→ **What the exercise asks**: Copy from the first line below down to and including the line with "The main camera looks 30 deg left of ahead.". Skip the pictures.

→ **Provided material**:
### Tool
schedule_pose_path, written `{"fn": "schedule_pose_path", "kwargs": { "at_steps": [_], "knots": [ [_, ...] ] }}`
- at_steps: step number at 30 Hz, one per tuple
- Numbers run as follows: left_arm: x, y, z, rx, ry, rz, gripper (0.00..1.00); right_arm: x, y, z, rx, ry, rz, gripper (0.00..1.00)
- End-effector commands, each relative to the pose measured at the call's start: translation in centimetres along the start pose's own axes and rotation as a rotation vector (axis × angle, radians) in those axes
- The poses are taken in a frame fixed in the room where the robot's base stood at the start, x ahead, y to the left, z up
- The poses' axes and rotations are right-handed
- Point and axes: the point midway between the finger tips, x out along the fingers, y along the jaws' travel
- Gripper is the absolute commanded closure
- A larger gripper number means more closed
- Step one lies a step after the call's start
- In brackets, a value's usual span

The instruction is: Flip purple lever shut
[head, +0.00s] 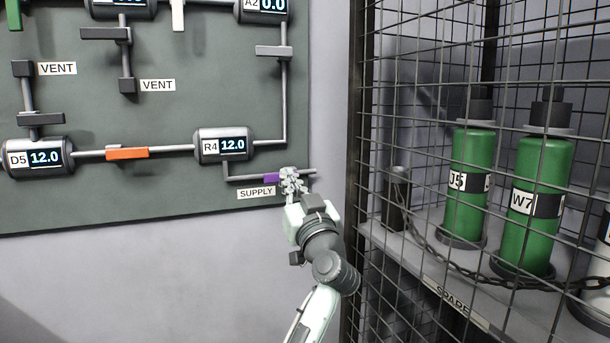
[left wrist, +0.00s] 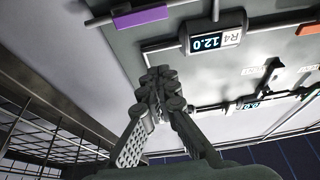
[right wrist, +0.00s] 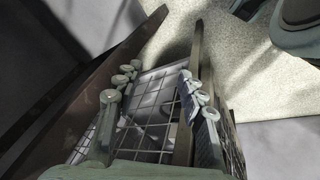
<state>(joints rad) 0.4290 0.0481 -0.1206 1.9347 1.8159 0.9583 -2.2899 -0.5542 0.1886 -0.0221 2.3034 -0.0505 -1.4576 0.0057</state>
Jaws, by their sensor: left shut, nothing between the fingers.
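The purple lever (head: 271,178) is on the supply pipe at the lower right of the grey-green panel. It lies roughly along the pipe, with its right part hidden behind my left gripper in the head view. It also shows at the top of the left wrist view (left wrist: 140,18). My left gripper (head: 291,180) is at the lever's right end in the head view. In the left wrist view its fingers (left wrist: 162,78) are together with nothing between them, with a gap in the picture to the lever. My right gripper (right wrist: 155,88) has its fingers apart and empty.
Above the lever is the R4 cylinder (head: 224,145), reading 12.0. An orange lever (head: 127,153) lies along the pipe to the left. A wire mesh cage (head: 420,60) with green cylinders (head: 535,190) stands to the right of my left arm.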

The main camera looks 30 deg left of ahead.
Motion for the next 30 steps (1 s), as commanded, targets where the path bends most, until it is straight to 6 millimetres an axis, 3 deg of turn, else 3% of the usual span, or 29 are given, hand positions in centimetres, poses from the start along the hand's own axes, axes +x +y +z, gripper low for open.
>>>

→ **Output for this task**:
### Tool
schedule_pose_path, written `{"fn": "schedule_pose_path", "kwargs": { "at_steps": [_], "knots": [ [_, ...] ] }}`
- at_steps: step number at 30 Hz, one per tuple
- Numbers run as follows: left_arm: x, y, z, rx, ry, rz, gripper (0.00..1.00); right_arm: x, y, z, rx, ry, rz, gripper (0.00..1.00)
- End-effector commands, each relative to the pose measured at the call's start: translation in centimetres along the start pose's own axes and rotation as a rotation vector (axis × angle, radians) in those axes
- The poses are taken in a frame fixed in the room where the robot's base stood at the start, x ahead, y to the left, z up
- The poses' axes and rotations are right-handed
- Point and axes: the point midway between the finger tips, x out along the fingers, y along the jaws' travel
- Gripper is the absolute commanded closure
- A larger gripper number means more closed
- Step one lies a step after the call's start
- In brackets, a value's usual span

The instruction is: Flip purple lever shut
[head, +0.00s] 
[left wrist, +0.00s] 
[right wrist, +0.00s] 
<state>(joints rad) 0.4290 0.0481 -0.1206 1.9347 1.8159 0.9583 -2.2899 -0.5542 0.1886 -0.0221 2.3034 -0.0505 -1.4576 0.0057</state>
Jaws, by their sensor: left shut, nothing between the fingers.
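The purple lever (head: 271,178) is on the supply pipe at the lower right of the grey-green panel. It lies roughly along the pipe, with its right part hidden behind my left gripper in the head view. It also shows at the top of the left wrist view (left wrist: 140,18). My left gripper (head: 291,180) is at the lever's right end in the head view. In the left wrist view its fingers (left wrist: 162,78) are together with nothing between them, with a gap in the picture to the lever. My right gripper (right wrist: 155,88) has its fingers apart and empty.
Above the lever is the R4 cylinder (head: 224,145), reading 12.0. An orange lever (head: 127,153) lies along the pipe to the left. A wire mesh cage (head: 420,60) with green cylinders (head: 535,190) stands to the right of my left arm.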

The main camera looks 30 deg left of ahead.

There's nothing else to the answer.